Well, that's exactly what a channel is. It's the address of a pool of service-providing threads. The implication here is that a bunch of threads can issue a MsgReceive() function call on a particular channel, and block, with only one thread getting a message at a time.

Who sent the message?

Often a server needs to know who sent it a message. There are a number of reasons for this:

  • Accounting
  • Access control
  • Context association
  • Class of service
  • and so on

It would be cumbersome (and a security hole) to have the client provide this information with each and every message sent. Therefore, there's a structure filled in by the kernel whenever the MsgReceive() function unblocks because it got a message.

struct _msg_info
{
    int     nd;
    int     srcnd;
    pid_t   pid;
    int32_t chid;
    int32_t scoid;
    int32_t coid;
    int32_t msglen;
    int32_t tid;
    int16_t priority;
    int16_t flags;
    int32_t srcmsglen;
    int32_t dstmsglen;
};

You pass it to the MsgReceive() function as the last argument. If you pass a NULL, then nothing happens. (The information can be retrieved later via the MsgInfo() call, so it's not gone forever!)

Let's look at the fields:

nd, srcnd, pid, and tid
Node Descriptors, process ID, and thread ID of the client. (Note that nd is the receiving node's node descriptor for the transmitting node; srcnd is the transmitting node's node descriptor for the receiving node.)
priority
The priority of the sending thread.
chid, coid
Channel ID that the message was sent to, and the connection ID used.
scoid
Server Connection ID. This is an internal identifier used by the kernel to route the message from the server back to the client. You don't need to know about it, except for the interesting fact that it is a small integer that uniquely represents the client.
flags
Contains a variety of flag bits, _NTO_MI_ENDIAN_BIG, _NTO_MI_ENDIAN_DIFF, _NTO_MI_NET_CRED_DIRTY, and _NTO_MI_UNBLOCK_REQ. The _NTO_MI_ENDIAN_BIG and _NTO_MI_ENDIAN_DIFF tell you about the endian-ness of the sending machine (in case the message came over the network from a machine with a different endian-ness), _NTO_MI_NET_CRED_DIRTY is used internally; we'll look at _NTO_MI_UNBLOCK_REQ in Using the _NTO_MI_UNBLOCK_REQ .
msglen
Number of bytes received.
srcmsglen
The length of the source message, in bytes, as sent by the client.

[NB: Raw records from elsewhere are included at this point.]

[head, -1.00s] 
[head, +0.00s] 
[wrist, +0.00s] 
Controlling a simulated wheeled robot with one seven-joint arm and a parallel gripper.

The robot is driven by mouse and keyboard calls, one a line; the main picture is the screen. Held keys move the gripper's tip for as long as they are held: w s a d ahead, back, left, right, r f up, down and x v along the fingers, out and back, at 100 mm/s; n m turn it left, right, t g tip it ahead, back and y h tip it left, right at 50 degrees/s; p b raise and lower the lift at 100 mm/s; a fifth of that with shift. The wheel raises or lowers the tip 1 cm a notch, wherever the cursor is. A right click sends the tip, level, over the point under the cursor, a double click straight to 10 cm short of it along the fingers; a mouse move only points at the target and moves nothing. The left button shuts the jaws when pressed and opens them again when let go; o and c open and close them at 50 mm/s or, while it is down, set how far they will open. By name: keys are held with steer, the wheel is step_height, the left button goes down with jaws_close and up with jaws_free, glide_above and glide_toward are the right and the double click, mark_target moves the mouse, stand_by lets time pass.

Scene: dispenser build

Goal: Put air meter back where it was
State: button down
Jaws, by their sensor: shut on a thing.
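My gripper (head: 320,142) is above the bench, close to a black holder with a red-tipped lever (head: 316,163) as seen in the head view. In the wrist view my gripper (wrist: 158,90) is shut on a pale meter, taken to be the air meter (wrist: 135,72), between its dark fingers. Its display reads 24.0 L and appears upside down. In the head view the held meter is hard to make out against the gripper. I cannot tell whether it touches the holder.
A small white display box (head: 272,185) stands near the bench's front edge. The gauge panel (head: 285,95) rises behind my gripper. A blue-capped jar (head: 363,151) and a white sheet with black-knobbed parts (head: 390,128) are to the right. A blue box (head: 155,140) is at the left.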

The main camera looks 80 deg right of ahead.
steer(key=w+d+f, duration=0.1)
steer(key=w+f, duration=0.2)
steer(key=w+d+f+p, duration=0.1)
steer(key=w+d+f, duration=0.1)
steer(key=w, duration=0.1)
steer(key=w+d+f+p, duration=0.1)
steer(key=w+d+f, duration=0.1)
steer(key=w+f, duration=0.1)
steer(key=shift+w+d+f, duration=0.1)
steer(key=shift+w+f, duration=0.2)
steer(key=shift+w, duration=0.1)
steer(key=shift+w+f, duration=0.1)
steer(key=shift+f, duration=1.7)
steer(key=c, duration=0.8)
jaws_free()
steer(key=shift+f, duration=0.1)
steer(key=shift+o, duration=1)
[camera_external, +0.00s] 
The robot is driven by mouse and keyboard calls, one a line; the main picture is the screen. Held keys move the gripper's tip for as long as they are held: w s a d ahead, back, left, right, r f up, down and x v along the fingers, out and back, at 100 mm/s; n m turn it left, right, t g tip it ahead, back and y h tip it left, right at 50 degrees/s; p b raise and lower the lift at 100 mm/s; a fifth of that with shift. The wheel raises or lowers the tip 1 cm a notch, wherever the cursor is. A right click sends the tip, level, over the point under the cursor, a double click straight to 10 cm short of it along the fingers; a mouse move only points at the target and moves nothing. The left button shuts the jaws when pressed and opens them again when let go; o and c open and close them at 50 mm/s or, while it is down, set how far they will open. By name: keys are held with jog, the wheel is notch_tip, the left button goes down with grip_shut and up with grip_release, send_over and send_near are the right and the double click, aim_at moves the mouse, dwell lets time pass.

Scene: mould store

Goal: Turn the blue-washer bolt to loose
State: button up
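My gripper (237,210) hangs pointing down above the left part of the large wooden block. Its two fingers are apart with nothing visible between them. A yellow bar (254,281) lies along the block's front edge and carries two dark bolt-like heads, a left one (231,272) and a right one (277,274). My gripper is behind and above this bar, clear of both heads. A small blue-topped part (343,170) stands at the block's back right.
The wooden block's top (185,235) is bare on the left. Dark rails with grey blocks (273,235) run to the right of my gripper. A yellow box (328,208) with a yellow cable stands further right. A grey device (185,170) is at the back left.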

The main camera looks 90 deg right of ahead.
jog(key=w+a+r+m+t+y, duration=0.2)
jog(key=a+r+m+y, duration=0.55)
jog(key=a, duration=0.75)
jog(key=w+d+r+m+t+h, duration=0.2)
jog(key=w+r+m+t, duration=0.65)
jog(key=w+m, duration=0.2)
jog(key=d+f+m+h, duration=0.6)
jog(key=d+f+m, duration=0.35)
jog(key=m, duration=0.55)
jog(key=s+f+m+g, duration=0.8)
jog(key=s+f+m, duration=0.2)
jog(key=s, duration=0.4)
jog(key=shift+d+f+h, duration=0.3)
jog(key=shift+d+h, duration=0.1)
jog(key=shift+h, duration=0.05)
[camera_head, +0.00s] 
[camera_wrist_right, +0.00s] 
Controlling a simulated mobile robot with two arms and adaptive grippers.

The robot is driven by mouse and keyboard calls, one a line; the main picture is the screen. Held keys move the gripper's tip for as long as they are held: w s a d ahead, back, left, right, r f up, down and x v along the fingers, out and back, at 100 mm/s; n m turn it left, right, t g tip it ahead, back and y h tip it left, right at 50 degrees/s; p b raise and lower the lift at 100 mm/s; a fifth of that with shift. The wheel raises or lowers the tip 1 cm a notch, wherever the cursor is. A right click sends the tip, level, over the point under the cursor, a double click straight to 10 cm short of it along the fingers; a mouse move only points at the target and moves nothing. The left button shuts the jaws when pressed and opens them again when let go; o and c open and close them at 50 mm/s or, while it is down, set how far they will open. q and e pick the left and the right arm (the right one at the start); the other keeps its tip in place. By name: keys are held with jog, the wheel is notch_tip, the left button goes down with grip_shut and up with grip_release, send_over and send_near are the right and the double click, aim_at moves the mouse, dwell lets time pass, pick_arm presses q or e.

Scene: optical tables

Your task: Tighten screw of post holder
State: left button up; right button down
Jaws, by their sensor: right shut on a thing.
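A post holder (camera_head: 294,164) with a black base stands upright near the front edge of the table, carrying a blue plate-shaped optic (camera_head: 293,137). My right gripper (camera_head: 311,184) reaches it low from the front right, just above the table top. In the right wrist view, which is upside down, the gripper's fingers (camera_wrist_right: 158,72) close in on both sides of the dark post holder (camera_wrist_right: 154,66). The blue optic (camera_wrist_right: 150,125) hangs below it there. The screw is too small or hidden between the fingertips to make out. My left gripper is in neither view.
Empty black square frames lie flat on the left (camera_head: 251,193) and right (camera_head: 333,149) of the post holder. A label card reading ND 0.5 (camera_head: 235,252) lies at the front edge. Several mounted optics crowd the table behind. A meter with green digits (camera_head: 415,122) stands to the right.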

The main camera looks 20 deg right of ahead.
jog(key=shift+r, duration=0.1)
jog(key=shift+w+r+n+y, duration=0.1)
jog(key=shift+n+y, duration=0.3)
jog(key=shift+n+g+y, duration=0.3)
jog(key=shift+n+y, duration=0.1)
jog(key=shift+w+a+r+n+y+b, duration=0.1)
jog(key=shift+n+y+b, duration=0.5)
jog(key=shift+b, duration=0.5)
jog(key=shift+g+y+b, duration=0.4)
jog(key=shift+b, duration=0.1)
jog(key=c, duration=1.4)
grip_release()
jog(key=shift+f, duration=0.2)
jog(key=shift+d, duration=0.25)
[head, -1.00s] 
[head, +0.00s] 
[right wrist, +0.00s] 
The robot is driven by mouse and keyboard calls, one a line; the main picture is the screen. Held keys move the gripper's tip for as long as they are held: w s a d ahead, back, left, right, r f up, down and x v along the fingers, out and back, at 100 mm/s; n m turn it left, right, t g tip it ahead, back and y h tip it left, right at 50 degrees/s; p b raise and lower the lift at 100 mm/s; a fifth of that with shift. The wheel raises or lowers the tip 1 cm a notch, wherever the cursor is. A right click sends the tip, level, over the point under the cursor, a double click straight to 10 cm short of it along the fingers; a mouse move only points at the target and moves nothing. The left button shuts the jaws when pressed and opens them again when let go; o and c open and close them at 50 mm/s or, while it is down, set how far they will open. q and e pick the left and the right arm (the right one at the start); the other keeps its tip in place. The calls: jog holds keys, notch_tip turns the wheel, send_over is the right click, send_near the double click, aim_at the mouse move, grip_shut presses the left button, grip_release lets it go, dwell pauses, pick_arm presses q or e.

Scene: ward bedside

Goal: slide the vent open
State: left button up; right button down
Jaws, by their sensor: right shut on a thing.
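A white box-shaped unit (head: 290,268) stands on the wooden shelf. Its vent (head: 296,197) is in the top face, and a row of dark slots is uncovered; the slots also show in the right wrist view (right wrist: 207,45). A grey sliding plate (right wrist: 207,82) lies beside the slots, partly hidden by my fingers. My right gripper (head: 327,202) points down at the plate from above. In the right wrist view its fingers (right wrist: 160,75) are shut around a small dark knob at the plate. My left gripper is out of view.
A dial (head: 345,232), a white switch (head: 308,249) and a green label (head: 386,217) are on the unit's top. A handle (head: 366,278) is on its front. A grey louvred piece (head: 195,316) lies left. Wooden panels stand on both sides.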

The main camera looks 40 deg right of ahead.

This may be greater than the value in msglen, as would be the case when receiving less data than what was sent. Note that this member is valid only if _NTO_CHF_SENDER_LEN was set in the flags argument to ChannelCreate() for the channel that the message was received on.
dstmsglen
The length of the client's reply buffer, in bytes. This field is only valid if the _NTO_CHF_REPLY_LEN flag is set in the argument to ChannelCreate() for the channel that the message was received on.

The receive ID (a.k.a. the client cookie)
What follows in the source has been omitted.